When Queen Elizabeth II begins her official state visit today, Zaki Nusseibeh will be by her side performing the same duties he did when she was last here, 31 years ago.
His task: to help convey 30 years of change
Abu Dhabi // When Queen Elizabeth II begins her official state visit today, Zaki Nusseibeh will be by her side performing the same duties he did when she was last here, 31 years ago.
As official translator to Sheikh Zayed, the founder of the UAE, and now to Sheikh Khalifa, the President of the UAE and Ruler of Abu Dhabi, Mr Nusseibeh has a crucial role to play.
The father of three, who is also vice president of the Abu Dhabi Authority for Culture and Heritage, spent many years accompanying the late Ruler on foreign trips and was always part of the welcoming party for visiting dignitaries.
His home library is filled with photographs dating back to the 1960s, many of which include the British royals. But Mr Nusseibeh modestly says his role was to "not exist".
"The relationship was very warm, particularly between the Queen and Sheikh Zayed. He was a communicator by nature and could reach out to all kinds of people.

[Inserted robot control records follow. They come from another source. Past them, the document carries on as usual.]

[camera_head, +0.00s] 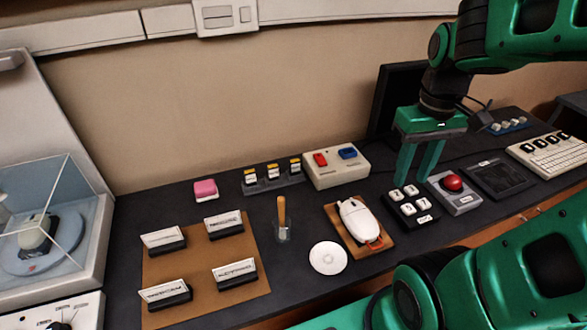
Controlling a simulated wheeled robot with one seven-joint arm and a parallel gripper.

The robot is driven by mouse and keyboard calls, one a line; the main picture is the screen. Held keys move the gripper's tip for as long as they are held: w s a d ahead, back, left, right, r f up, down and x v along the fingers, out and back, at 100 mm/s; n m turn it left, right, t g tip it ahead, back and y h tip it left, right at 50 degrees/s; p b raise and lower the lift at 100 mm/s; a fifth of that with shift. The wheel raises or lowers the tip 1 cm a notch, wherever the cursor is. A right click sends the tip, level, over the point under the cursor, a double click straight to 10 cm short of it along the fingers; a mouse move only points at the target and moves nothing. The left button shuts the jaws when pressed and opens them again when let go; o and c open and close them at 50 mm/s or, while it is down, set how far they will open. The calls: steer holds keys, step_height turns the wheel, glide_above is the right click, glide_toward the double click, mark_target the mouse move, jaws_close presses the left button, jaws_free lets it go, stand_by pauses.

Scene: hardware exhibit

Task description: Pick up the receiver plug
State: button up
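I cannot make out for certain which thing is the receiver plug. Three small white pieces with yellow tops (272,172) stand in a dark rack near the back wall; their labels are too small to read.
A box with red and blue switches (337,167) stands at the back. A red button box (453,191) is right of the keys. A white disc (328,258), a wooden-handled tool (282,217) and a brown board with several name cards (205,261) are left. A clear case (45,215) stands far left.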

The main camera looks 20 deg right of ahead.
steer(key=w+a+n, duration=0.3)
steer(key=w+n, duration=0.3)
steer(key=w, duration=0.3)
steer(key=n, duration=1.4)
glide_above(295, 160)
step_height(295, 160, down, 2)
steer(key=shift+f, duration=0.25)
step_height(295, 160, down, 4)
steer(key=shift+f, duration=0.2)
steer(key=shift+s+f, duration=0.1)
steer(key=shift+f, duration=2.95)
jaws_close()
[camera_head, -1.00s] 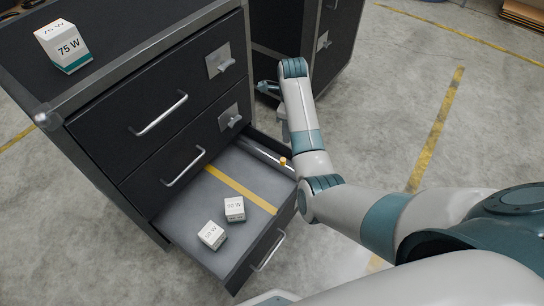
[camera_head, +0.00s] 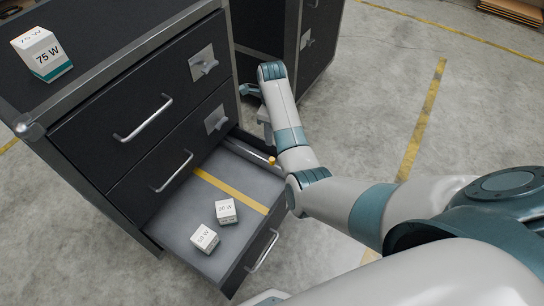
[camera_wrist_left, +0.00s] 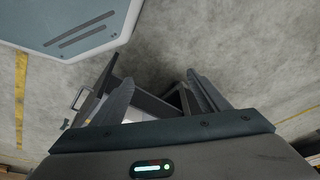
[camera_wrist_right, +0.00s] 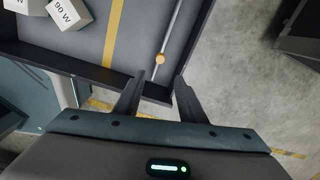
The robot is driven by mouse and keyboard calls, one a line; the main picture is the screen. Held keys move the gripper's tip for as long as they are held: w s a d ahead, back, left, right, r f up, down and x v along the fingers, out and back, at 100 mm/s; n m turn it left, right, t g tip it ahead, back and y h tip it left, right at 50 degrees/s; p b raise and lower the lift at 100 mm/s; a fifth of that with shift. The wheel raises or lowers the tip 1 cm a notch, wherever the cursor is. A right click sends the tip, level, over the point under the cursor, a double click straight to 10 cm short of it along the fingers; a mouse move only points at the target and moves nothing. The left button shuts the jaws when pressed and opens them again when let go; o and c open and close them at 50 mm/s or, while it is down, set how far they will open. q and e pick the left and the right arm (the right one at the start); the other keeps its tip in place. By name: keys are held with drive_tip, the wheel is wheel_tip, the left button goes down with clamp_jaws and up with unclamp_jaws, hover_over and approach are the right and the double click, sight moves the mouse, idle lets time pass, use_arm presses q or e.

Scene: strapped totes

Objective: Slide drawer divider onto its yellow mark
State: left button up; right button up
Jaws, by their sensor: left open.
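The open drawer (camera_head: 190,240) holds a thin grey divider (camera_head: 250,152) with an orange knob (camera_head: 272,160). A yellow stripe (camera_head: 230,188) crosses the drawer floor. The divider lies apart from the stripe, to its right; both also show in the right wrist view, with the knob (camera_wrist_right: 160,58) just beyond the fingertips. My right gripper (camera_wrist_right: 158,77) is open and empty over the drawer's edge; in the head view its arm partly hides it. My left gripper (camera_wrist_left: 159,80) is open and empty in its wrist view, outside the head view.
Two white boxes (camera_head: 226,211) (camera_head: 204,239) sit in the drawer left of the stripe. A 75 W box (camera_head: 42,55) stands on the dark cabinet (camera_head: 110,75). Closed drawers with handles are above the open one. Another cabinet (camera_head: 318,45) stands behind. Floor at the right is clear.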

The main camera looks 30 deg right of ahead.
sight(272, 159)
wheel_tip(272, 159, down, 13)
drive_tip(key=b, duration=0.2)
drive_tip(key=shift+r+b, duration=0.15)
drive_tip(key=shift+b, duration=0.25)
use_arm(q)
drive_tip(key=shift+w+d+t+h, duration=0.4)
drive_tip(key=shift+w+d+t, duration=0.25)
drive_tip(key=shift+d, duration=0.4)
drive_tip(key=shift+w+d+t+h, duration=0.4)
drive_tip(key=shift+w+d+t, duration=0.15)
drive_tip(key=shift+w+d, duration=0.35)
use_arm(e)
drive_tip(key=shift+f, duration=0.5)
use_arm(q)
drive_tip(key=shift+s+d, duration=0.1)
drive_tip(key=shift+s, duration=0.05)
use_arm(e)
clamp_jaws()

"They were a contrast in some ways. Sheikh Zayed was always very outgoing and the Queen was more reserved, but it worked. There were never any awkward moments, which is always the concern of a translator. They always found it easy to talk to each other, and not only about politics but family, horses and agriculture."
The Queen's first official visit was, according to Mr Nusseibeh, a celebration of the formation of the UAE just eight years earlier. Not only had the Emirates become a country, it was on its way to becoming a successful one.
The relationship between the two families was far from only political. Shared interests in other areas cemented the relationship further.
"The relationship had even existed from the first time Sheikh Zayed met the Queen. They established a very strong rapport, which is a curious thing to say, as they come from totally different backgrounds."
That they spoke different languages, he says, did not present a barrier to their friendship. "Sheikh Zayed had the ability to read faces," he said. "He made people feel like he could understand them, without the English language."
The British royal guests will spend an evening and one full day in Abu Dhabi before leaving for Oman, but even this short trip, Mr Nusseibeh says, will be as memorable as the first.
"It's a different era, it's a new generation of leaders. The Emirates have become recognised on the global scene, they have expanded their relationship with the rest of the world. This is their chance to share all of that, 30 years later."